Some records:
────────────────────
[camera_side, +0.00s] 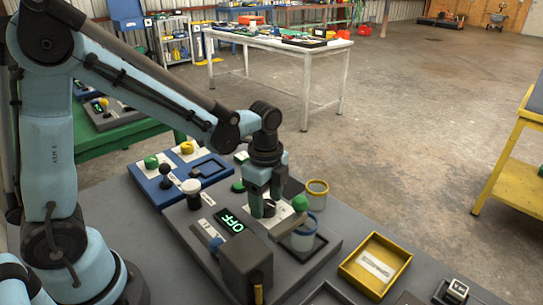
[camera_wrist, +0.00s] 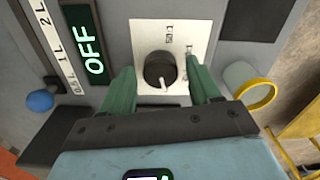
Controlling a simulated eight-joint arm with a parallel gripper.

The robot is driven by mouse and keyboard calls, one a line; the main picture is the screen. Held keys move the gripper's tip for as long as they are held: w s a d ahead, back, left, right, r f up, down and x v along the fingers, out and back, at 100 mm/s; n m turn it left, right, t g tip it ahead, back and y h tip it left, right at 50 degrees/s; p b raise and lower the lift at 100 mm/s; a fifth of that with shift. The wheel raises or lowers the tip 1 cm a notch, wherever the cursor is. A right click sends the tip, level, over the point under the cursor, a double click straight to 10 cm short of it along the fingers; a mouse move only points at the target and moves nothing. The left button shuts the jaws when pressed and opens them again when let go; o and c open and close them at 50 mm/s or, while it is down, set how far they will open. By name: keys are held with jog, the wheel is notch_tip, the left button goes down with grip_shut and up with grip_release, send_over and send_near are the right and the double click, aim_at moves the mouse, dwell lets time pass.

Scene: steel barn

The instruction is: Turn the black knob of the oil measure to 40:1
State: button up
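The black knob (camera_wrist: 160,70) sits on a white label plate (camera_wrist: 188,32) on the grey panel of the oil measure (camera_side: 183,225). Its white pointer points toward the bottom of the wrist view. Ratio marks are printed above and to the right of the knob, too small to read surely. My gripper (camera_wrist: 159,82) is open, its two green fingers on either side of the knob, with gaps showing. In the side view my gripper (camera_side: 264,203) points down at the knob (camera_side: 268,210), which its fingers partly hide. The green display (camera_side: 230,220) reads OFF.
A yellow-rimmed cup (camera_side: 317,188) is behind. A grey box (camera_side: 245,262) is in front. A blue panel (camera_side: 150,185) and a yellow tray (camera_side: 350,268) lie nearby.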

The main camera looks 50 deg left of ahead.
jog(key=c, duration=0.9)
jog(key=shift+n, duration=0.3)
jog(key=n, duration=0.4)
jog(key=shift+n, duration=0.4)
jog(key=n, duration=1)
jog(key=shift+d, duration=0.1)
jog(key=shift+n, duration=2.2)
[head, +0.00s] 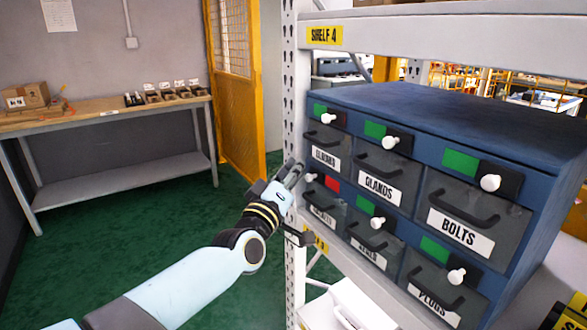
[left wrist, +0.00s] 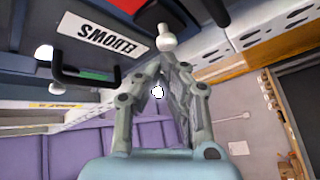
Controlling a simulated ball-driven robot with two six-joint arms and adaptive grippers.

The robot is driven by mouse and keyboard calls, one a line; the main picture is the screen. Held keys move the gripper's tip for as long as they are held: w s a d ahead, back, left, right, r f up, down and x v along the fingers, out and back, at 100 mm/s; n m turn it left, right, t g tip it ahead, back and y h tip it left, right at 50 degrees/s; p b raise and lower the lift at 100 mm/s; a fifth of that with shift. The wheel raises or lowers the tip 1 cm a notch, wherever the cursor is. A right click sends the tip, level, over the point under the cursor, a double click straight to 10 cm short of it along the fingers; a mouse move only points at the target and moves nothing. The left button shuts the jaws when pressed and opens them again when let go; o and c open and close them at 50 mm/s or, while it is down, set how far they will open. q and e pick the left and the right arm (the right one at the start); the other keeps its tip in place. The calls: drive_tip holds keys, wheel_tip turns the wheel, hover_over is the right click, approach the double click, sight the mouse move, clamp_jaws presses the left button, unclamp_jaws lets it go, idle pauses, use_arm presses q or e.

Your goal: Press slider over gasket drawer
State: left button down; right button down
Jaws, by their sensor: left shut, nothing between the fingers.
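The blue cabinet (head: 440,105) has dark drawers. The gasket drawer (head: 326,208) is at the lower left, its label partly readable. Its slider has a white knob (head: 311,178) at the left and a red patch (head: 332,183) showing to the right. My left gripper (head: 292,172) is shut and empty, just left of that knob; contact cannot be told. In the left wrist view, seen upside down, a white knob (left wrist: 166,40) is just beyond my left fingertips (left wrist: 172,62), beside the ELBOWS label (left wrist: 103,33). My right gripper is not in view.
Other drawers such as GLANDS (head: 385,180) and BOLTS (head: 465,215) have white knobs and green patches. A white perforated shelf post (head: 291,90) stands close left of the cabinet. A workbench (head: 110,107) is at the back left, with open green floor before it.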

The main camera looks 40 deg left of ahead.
────────────────────
Repeat the material above in full and exactly, omitting the pictures.

### Final result
[camera_side, +0.00s] 
[camera_wrist, +0.00s] 
Controlling a simulated eight-joint arm with a parallel gripper.

The robot is driven by mouse and keyboard calls, one a line; the main picture is the screen. Held keys move the gripper's tip for as long as they are held: w s a d ahead, back, left, right, r f up, down and x v along the fingers, out and back, at 100 mm/s; n m turn it left, right, t g tip it ahead, back and y h tip it left, right at 50 degrees/s; p b raise and lower the lift at 100 mm/s; a fifth of that with shift. The wheel raises or lowers the tip 1 cm a notch, wherever the cursor is. A right click sends the tip, level, over the point under the cursor, a double click straight to 10 cm short of it along the fingers; a mouse move only points at the target and moves nothing. The left button shuts the jaws when pressed and opens them again when let go; o and c open and close them at 50 mm/s or, while it is down, set how far they will open. By name: keys are held with jog, the wheel is notch_tip, the left button goes down with grip_shut and up with grip_release, send_over and send_near are the right and the double click, aim_at moves the mouse, dwell lets time pass.

Scene: steel barn

The instruction is: Turn the black knob of the oil measure to 40:1
State: button up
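The black knob (camera_wrist: 160,70) sits on a white label plate (camera_wrist: 188,32) on the grey panel of the oil measure (camera_side: 183,225). Its white pointer points toward the bottom of the wrist view. Ratio marks are printed above and to the right of the knob, too small to read surely. My gripper (camera_wrist: 159,82) is open, its two green fingers on either side of the knob, with gaps showing. In the side view my gripper (camera_side: 264,203) points down at the knob (camera_side: 268,210), which its fingers partly hide. The green display (camera_side: 230,220) reads OFF.
A yellow-rimmed cup (camera_side: 317,188) is behind. A grey box (camera_side: 245,262) is in front. A blue panel (camera_side: 150,185) and a yellow tray (camera_side: 350,268) lie nearby.

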The main camera looks 50 deg left of ahead.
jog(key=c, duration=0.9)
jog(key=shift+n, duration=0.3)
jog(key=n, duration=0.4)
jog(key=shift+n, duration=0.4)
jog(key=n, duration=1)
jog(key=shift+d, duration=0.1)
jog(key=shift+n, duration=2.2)
[head, +0.00s] 
[left wrist, +0.00s] 
Controlling a simulated ball-driven robot with two six-joint arms and adaptive grippers.

The robot is driven by mouse and keyboard calls, one a line; the main picture is the screen. Held keys move the gripper's tip for as long as they are held: w s a d ahead, back, left, right, r f up, down and x v along the fingers, out and back, at 100 mm/s; n m turn it left, right, t g tip it ahead, back and y h tip it left, right at 50 degrees/s; p b raise and lower the lift at 100 mm/s; a fifth of that with shift. The wheel raises or lowers the tip 1 cm a notch, wherever the cursor is. A right click sends the tip, level, over the point under the cursor, a double click straight to 10 cm short of it along the fingers; a mouse move only points at the target and moves nothing. The left button shuts the jaws when pressed and opens them again when let go; o and c open and close them at 50 mm/s or, while it is down, set how far they will open. q and e pick the left and the right arm (the right one at the start); the other keeps its tip in place. The calls: drive_tip holds keys, wheel_tip turns the wheel, hover_over is the right click, approach the double click, sight the mouse move, clamp_jaws presses the left button, unclamp_jaws lets it go, idle pauses, use_arm presses q or e.

Your goal: Press slider over gasket drawer
State: left button down; right button down
Jaws, by their sensor: left shut, nothing between the fingers.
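The blue cabinet (head: 440,105) has dark drawers. The gasket drawer (head: 326,208) is at the lower left, its label partly readable. Its slider has a white knob (head: 311,178) at the left and a red patch (head: 332,183) showing to the right. My left gripper (head: 292,172) is shut and empty, just left of that knob; contact cannot be told. In the left wrist view, seen upside down, a white knob (left wrist: 166,40) is just beyond my left fingertips (left wrist: 172,62), beside the ELBOWS label (left wrist: 103,33). My right gripper is not in view.
Other drawers such as GLANDS (head: 385,180) and BOLTS (head: 465,215) have white knobs and green patches. A white perforated shelf post (head: 291,90) stands close left of the cabinet. A workbench (head: 110,107) is at the back left, with open green floor before it.

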The main camera looks 40 deg left of ahead.

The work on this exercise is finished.